Osmanlı Devleti halkının dinine karışmadı ifadesine paradoksal bakmak gerekir. Eğer karışmadıysa neden tüm devletler kendi din mensuplarını korumak için Osmanlı'nın iç işlerine karıştılar.
Tarihsel yalanlarla denilecek tek bir şey mevcut: "Osmanlı'yı yönetmek için". Bunun aksini iddia etmiyoruz. Osmanlı yönetilmek istenmiş olabilir fakat bir gerçek vardır ki Osmanlı'nın dine saygılı ibaresi hiçbir zaman laikliğin verdiği saygınlığı veremedi.
Şimdi ironik olarak gelişen nokta da laikliği çökertme girişimleri, bir başka ifadeyle irtica faaliyetleri yüzünden laiklik, her ne kadar boylu poslu karşımızdaysa da bazı yaralar aldı. Atatürk ve silah arkadaşlarının yönetimi sırasında dinsel gruplarına yönelik isteklerde bulun(A)mayan "GAYRİMÜSLÜMLERİN" şimdi sürekli bilmem ne patrikhanesine şöyle yapmalısınız görüşleri neden sürekli dillerde. Çünkü laiklik o zaman ki gibi güçlü değil. İrticai faaliyetler o zaman ki gibi etkisiz değil.
Dinsel boyutu sadece laiklik çerçevesinde inceledik diğer konularda ise yorumu sizlere bırakıyorum. Tarikatler, iki adımda bir camiiler, din sömürüsüyle toplanan paralar vb.
Şimdi konuyla bir alaka kurubilir misiniz bilmem ama birkaç tanım vermek yerinde olacak diye düşünüyorum. Tanımları net bulamayanlar için;

Cumhuriyetçilik:
Türkiye'yi Türkiye'den yönetmektir.

Halkçılık:
Türkiye'yi Türkiye'den yönetenleri eşit görmektir.

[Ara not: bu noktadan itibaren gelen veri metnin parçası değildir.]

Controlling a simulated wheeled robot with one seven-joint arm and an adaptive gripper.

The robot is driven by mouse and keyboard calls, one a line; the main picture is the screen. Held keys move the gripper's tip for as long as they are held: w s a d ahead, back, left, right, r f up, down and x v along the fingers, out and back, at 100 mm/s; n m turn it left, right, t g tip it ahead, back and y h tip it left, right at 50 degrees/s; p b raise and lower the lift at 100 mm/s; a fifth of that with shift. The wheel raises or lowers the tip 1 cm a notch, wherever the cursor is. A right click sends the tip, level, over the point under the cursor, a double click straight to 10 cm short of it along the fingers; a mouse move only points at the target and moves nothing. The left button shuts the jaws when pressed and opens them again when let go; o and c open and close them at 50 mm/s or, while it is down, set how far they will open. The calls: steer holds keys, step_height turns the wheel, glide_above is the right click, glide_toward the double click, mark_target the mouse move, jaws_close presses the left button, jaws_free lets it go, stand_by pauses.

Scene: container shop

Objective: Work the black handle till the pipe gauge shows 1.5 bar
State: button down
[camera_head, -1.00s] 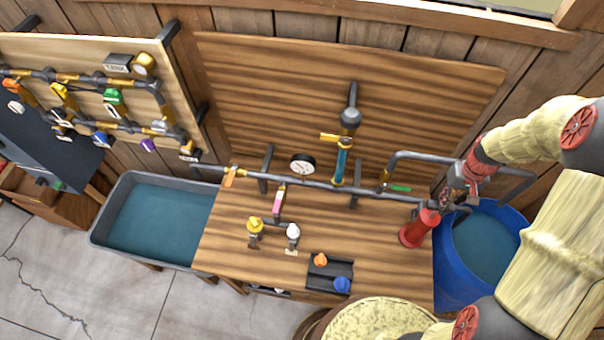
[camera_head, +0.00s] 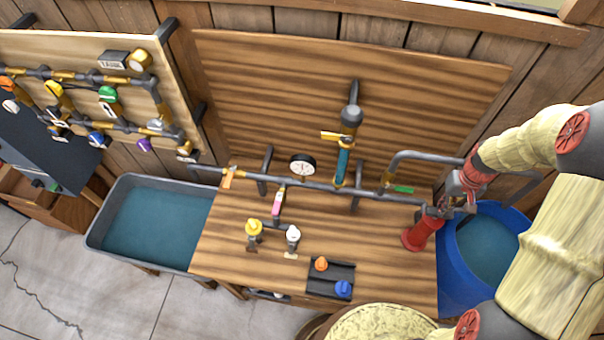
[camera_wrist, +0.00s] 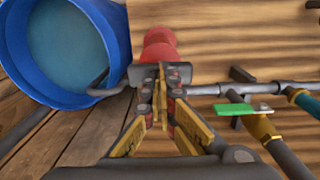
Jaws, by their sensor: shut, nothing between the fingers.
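A red pump cylinder (camera_head: 420,234) stands at the right end of the bench, and its red body also shows in the wrist view (camera_wrist: 158,46). A dark piece (camera_wrist: 143,74) lies across the pump by my fingertips; I cannot tell whether it is the black handle. My gripper (camera_head: 438,211) is shut and empty, close to the pump's top. In the wrist view its fingers (camera_wrist: 162,78) meet in front of the pump; contact is unclear. The round pipe gauge (camera_head: 302,165) has a white dial and black rim. Its reading is too small to tell.
A grey pipe (camera_head: 330,187) runs along the bench with several valves, one with a green handle (camera_head: 403,190). A blue barrel of water (camera_head: 446,260) stands right of the bench, a grey water trough (camera_head: 150,181) left. Loose orange (camera_head: 321,264) and blue (camera_head: 343,288) knobs lie in front.

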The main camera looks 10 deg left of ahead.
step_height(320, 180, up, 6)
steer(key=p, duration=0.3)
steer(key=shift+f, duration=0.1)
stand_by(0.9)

Milliyetçilik: Türkiye'yi Türkiye'den yönetenleri ve Türkiye'yi her şeyin üstünde bir bütün olarak tutmaktır. Başbuğ söylemlerine kanmamak en büyük liderin Atatürk olduğunu bilmektir.

Laiklik: Türkiye'yi Türkiye'den yönetenlere her şeyden önce saygı duymaktır. Devletin dininin olmadığını göstermektir.

Devrimcilik: Türkiye'yi Türkiye'den yönetmeye and içmektir.

Devletçilik:
Türkiye'yi Türkiyê'den yönetmeye and içenlere rahat güzel bir hayat yaşatmaya çalışmaktır.